As school districts adopt anti-transgender policies, many trans, nonbinary, and gender-nonconforming students are feeling uncomfortable and unsafe.
The Los Angeles Times has taken a look at the effect of these policies in California. Several districts in conservative areas of the largely liberal state have adopted policies that deny students use of their chosen name and pronouns if they don’t have parental permission, force school officials to out them to their parents, and more.
“Multiple trans kids are having to use their deadname,” Max Ibarra, a trans high school senior in the Chino Valley Unified School District, told the Times. “They can’t start their new school year by being themselves, because if they do, they will be outed to their families, and there are many cases where that’s not safe.”
Ibarra is fortunate in having a family that supports their identity, the youth said. But many students don’t.
Celeste Stoller, an agender seventh-grader in the Murrieta Unified School District, likewise has a supportive family but says for students who don’t, forced disclosure “could put them into dangerous situations with their family and their households. I just don’t think that’s right.”
Chino Valley, Murrieta, Temecula Valley Unified; Rocklin Unified, Anderson Union High School District, and Orange Unified are among the California school districts that have enacted forced outing and other anti-trans measures.
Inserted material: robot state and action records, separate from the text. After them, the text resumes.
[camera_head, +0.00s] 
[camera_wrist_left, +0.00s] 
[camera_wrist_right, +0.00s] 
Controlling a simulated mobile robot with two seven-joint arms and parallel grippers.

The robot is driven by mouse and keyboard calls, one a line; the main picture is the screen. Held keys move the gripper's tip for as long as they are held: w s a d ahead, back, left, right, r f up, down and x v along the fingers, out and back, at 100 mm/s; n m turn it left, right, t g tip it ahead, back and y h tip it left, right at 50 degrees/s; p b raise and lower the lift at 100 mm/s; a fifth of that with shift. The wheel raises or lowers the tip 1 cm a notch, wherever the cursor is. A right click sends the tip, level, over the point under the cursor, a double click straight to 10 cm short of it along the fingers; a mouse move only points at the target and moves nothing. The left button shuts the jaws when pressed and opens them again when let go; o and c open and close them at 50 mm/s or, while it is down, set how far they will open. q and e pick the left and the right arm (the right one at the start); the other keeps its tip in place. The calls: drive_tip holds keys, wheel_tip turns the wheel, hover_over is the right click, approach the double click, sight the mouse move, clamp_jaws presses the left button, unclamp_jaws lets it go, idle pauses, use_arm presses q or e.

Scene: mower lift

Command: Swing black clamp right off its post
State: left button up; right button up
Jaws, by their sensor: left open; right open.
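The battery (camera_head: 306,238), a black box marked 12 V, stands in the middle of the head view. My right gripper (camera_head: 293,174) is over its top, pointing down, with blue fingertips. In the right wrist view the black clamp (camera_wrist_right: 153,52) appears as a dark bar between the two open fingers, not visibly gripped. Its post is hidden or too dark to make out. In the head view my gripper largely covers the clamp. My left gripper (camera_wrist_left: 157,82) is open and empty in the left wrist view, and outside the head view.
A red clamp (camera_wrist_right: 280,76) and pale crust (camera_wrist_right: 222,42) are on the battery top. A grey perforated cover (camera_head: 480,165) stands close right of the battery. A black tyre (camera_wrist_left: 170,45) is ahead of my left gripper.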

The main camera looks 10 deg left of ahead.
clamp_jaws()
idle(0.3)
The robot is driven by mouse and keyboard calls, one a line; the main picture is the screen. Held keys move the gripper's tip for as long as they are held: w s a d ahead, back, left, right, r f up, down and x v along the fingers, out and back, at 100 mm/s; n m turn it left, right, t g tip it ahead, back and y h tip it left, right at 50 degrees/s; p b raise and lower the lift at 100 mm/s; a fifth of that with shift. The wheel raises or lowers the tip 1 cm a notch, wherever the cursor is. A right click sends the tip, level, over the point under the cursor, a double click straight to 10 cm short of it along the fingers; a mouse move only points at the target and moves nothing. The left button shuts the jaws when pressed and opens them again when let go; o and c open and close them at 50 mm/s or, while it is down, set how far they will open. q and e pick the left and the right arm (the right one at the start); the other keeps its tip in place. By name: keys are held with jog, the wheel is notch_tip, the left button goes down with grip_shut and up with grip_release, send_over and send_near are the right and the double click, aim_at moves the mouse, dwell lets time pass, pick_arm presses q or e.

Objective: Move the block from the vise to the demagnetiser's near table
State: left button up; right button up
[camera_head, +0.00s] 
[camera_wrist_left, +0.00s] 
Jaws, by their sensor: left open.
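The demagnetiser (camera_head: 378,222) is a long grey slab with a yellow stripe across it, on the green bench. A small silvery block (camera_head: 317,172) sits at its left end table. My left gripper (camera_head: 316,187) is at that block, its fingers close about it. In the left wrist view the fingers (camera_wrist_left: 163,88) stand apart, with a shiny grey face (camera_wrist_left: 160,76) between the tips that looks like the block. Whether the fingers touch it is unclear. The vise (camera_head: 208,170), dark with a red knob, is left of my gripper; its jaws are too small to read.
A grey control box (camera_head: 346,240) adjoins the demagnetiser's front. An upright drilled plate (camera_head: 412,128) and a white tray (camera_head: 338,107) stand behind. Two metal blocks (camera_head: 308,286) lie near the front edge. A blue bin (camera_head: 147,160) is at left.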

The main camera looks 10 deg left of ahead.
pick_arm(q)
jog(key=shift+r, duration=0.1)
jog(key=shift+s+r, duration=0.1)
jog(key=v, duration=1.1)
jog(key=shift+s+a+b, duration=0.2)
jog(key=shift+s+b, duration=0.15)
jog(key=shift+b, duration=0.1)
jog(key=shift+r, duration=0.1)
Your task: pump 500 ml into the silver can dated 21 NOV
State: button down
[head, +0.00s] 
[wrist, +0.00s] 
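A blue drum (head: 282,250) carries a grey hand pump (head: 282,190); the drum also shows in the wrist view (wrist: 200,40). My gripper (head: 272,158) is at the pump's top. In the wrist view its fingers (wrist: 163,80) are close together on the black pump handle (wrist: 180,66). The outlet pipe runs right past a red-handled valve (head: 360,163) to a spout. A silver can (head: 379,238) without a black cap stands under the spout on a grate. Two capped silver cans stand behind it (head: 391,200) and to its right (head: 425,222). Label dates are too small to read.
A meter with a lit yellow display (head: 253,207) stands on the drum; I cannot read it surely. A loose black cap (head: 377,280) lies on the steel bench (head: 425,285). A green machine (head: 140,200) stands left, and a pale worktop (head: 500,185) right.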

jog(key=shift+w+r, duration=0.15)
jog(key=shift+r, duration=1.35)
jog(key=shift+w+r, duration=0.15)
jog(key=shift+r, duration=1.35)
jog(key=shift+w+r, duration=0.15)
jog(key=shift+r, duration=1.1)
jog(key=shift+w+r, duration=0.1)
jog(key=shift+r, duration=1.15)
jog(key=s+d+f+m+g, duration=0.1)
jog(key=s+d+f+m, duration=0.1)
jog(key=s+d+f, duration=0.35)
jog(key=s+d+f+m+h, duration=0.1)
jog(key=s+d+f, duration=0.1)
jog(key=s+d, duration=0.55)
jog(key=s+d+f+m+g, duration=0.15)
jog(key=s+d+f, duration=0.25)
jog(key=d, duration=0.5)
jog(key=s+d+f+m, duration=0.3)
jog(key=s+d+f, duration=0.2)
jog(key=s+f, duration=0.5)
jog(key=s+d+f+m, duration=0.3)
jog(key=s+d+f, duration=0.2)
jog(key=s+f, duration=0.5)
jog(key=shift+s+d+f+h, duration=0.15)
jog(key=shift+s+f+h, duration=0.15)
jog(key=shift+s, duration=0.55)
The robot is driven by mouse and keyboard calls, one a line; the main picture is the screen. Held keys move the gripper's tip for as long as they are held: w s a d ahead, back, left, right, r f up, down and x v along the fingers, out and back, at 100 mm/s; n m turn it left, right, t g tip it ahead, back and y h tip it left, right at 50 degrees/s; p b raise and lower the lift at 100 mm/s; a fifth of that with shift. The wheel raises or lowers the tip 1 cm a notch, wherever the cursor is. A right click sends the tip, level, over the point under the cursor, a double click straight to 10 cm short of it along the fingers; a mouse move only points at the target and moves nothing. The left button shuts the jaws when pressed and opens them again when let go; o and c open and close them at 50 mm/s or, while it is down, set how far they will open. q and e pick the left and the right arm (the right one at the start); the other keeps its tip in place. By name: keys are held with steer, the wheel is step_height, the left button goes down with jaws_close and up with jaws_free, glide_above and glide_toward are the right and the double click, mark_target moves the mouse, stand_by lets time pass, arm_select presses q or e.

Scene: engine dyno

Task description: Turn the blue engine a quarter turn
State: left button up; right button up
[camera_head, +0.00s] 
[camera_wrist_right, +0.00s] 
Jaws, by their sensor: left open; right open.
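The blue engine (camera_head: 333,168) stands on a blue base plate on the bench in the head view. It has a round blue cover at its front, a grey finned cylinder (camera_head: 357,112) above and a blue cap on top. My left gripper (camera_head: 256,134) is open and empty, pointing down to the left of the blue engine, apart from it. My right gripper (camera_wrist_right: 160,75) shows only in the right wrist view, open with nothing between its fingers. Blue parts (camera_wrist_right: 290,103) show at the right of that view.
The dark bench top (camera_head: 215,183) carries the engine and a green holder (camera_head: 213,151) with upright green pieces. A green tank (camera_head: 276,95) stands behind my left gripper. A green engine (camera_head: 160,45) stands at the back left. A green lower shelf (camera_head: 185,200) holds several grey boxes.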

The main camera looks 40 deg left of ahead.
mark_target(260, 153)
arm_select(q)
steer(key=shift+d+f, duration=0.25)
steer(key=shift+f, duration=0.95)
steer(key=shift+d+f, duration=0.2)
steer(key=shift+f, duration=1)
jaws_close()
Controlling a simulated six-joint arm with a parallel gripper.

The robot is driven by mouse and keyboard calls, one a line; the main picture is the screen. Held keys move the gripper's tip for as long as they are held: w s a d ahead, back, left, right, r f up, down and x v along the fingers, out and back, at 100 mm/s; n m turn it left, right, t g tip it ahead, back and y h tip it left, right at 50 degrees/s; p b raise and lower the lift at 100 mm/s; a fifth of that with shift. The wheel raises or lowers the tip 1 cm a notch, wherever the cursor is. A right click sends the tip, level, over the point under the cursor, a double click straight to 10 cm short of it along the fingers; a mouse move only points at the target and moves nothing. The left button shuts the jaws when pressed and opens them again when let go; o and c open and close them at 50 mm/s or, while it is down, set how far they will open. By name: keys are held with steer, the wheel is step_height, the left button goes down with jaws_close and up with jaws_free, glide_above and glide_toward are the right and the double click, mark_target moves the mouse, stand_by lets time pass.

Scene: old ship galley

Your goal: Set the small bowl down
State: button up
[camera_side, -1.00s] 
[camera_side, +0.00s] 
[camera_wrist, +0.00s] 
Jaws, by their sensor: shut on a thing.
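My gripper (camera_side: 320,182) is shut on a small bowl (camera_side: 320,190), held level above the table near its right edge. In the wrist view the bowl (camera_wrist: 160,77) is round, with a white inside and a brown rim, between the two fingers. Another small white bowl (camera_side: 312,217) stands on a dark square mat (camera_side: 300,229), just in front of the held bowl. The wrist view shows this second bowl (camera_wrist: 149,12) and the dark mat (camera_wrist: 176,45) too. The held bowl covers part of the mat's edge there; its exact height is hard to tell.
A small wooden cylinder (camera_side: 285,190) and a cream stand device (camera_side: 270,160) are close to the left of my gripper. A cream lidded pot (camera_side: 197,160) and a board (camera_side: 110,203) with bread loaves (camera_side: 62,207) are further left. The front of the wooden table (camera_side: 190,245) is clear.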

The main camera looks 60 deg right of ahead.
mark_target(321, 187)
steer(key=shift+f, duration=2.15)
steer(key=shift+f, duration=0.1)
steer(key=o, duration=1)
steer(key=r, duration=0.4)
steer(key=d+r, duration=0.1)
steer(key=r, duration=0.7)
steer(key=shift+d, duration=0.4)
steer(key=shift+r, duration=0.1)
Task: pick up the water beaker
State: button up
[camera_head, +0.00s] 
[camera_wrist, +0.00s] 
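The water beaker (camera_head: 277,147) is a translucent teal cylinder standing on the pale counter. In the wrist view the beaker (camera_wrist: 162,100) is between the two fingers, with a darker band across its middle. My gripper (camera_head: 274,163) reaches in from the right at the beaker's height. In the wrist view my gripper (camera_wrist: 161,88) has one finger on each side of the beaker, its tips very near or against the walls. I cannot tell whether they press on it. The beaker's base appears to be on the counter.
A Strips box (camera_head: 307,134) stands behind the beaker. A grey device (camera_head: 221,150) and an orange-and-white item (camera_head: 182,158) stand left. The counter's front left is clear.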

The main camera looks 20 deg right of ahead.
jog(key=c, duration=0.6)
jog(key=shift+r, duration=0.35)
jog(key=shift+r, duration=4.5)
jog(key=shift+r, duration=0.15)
California Attorney General Rob Bonta has sued Chino Valley, resulting in a temporary restraining order against enforcement of that district’s policy, and has warned others that such policies constitute illegal discrimination in the state.
Avery Poznanski, a nonbinary youth who graduated from a Murrieta high school in 2021, said they attended an August meeting where the district’s policy was debated, and the school board president showed indifference to the possibility of violence against young people who are outed to their parents.
“Yes, there’ll be a couple of parents that are going to explode,” board President Paul Diffley said at the meeting, according to the Times. “There are parents that will explode for lots of different things: ‘You didn’t make the baseball team? Whack.’ ‘You couldn’t do this. You couldn’t do that. What’s wrong with you?’ I understand that, but I think on the whole, the majority — and we’re dealing with the majority here — need to have direct, honest contact from their teacher to their parents.”
“We’re talking about safety from physical harm,” Poznanski commented. “And you passed the policy and you said that you don’t care.”
Stoller said that even with a supportive family, coming out is difficult, and young people need to have some control over the process. They addressed the issue at a Murrieta school board meeting in September. “You are the adults here, and the children of this school district are leaning on you to ensure that they aren’t put directly into harm’s way,” Stoller told the board. “All I want is for myself and others to feel safe. But that simply can’t happen when the adults in the situation could only feel comfortable when children fear their teachers, their parents, their peers, and worst of all, themselves. I’m scared. What does that say about you?”